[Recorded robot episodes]
START

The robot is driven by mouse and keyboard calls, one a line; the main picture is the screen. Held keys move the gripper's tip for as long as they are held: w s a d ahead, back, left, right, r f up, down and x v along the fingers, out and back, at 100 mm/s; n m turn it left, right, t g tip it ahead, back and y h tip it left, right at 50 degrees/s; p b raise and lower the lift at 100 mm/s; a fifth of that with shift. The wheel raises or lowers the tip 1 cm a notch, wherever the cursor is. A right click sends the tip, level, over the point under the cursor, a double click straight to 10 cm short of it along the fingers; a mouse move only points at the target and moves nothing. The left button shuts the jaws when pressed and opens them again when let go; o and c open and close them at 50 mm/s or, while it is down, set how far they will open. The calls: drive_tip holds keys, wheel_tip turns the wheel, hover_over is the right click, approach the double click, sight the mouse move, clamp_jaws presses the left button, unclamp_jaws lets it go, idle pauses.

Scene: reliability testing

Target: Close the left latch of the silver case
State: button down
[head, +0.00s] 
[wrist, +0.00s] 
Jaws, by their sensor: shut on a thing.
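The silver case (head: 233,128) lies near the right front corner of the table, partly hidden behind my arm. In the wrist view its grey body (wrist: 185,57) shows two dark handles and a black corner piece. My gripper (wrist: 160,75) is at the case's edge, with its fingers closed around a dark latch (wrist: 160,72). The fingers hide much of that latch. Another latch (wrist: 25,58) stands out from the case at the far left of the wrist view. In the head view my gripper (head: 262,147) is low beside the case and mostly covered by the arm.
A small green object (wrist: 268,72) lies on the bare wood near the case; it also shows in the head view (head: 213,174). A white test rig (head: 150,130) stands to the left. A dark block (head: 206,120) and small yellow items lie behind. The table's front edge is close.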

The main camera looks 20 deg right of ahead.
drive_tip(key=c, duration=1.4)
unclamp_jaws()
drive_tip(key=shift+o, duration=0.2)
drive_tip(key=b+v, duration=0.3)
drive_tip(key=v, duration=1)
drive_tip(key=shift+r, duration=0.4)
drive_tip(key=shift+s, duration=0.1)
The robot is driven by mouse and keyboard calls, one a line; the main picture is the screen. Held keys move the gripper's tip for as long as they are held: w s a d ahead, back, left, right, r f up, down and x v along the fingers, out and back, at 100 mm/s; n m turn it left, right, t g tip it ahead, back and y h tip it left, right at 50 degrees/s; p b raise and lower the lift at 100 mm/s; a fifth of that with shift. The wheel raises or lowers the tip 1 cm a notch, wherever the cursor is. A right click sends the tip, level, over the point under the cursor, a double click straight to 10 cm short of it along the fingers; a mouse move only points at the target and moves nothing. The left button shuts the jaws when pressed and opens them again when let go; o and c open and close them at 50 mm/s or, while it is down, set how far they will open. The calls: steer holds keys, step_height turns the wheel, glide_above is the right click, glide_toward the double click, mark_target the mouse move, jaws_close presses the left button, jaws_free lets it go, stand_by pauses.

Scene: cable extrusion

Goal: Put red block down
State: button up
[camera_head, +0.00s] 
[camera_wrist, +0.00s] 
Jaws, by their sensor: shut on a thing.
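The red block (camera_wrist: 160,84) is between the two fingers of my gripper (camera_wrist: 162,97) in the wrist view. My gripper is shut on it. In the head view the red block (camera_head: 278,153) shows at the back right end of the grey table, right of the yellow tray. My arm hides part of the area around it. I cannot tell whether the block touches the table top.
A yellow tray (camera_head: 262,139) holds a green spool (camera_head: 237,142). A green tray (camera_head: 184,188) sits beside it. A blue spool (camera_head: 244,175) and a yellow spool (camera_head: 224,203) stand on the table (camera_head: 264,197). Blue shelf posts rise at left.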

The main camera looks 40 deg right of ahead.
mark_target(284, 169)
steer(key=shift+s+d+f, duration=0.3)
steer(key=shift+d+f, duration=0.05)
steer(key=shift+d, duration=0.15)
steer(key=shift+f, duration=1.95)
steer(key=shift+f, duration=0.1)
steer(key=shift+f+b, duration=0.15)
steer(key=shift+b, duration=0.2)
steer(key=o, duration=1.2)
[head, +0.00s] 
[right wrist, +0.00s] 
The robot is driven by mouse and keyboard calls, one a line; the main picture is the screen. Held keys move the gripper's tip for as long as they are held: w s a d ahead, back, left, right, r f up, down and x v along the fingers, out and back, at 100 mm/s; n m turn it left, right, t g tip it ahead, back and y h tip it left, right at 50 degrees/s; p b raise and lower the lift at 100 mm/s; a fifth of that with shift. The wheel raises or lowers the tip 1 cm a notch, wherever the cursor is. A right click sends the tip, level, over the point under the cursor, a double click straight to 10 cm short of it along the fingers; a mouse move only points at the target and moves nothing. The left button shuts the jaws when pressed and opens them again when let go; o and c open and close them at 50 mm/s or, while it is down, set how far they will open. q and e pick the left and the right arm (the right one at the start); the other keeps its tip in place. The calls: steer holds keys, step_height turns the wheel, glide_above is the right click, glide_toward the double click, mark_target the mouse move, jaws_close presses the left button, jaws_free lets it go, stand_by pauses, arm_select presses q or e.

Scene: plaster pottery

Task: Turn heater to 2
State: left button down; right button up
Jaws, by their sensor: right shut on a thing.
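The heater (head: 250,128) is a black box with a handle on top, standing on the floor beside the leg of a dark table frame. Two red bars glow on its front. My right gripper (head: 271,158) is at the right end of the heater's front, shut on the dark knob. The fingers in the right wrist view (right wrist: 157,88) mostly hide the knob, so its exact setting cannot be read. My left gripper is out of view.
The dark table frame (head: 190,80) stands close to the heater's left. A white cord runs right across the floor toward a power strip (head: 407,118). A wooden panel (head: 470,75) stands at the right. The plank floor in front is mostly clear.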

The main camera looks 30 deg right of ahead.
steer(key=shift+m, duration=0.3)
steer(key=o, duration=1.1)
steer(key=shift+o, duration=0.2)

END

## [WHAT YOU HAVE TO DO]
Search the preceding listing for the word "State" and pull out every line that holds it.

## [SOLUTION TO THIS EXERCISE]
State: button down
State: button up
State: left button down; right button up

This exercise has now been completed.